Given the high cost, complexity, and uncertainty involved in executing this type of complex project, it is our assumption that a high level of construction knowledge or skill is needed to tackle the challenges in these projects. Accordingly, the contractors have considerable knowledge regarding construction work and pricing, which owners may not have. In addition, these projects may also experience many change orders and claims during the construction phase due to the complexity and uncertainty involved. Accordingly, we also assume the primary characteristics of this type of complex project are closely related to determining the value-added dimension of owners (va_O) and of contractors (va_C). The value-added dimension of owners (va_O) is the value generated when owners do not transfer their tacit knowledge. Therefore, it refers to the profits resulting from the lowest price and risk avoidance through low-bid procurement in conjunction with a lump sum contract. The value-added (va_C) dimension is the value generated when contractors do not transfer the knowledge related to the operational strategy and pricing. The value can be denoted as individual profits resulting from concealing design and engineering errors in the bidding phase of the projects in the DBB delivery method and making change orders in the construction phase.

5.1.1. Low Bid Procurement with a Lump-Sum Contract in the DBB Project Delivery Method

In projects using low bid procurement, owners expect perfect plans and specifications from contractors for keeping construction costs within the agreed amount or minimizing cost increases [31]. In addition, a lump-sum contract method requires contractors to complete the project for a fixed price and take the risk of cost overrun [32]. Accordingly, when the project applies low-bid procurement in conjunction with a lump-sum contract, the owners do not share their tacit knowledge about available budget. It enables the owners to have value-added (va_O) knowledge led by the lowest price and risk avoidance.

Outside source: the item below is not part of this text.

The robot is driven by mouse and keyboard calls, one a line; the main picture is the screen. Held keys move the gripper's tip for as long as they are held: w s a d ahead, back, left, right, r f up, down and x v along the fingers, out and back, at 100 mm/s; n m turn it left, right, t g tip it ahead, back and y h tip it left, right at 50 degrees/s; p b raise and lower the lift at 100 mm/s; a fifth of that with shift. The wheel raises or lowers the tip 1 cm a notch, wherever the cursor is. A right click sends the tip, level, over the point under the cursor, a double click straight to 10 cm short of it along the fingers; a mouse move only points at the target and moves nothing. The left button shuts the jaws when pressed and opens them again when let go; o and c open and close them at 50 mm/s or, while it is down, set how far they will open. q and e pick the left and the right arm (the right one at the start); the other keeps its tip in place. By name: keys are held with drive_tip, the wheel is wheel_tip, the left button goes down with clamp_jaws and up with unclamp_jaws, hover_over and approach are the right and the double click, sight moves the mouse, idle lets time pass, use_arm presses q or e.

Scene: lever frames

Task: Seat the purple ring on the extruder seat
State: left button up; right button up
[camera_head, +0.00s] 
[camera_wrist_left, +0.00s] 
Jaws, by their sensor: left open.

Given the hypothetical case, projects are large and complex with high risk and difficulty, and the impact of the va_O will be very substantial.

On the other hand, if contractors do not share their tacit knowledge about design errors and omission during bidding phase, they can have value-added (va_C) knowledge about design errors and omissions and submit change orders after the award of contract. This situation is observed by several studies [33,34,35] illustrating that projects using low bid procurement have many change orders, claims, and disputes. The impact of va_C will also be very significant due to the size and complexity of the case projects.

Subsequently, we can define va_O and va_C = 5 (very high), which means the negative-reverse impact (nri_i) = 5 because the value of nri_i is equivalent to the value of va_i according to Table 3. When contractors share their knowledge (e.g., potential design errors and omissions discovered during bidding), owners can leverage the knowledge to prevent unnecessary change orders, which gives the owners slightly high or very high leveragability (L_O). In a DBB project, because owners do not share their tacit knowledge about budget, the contractors are not able to obtain knowledge leveragability (L_C).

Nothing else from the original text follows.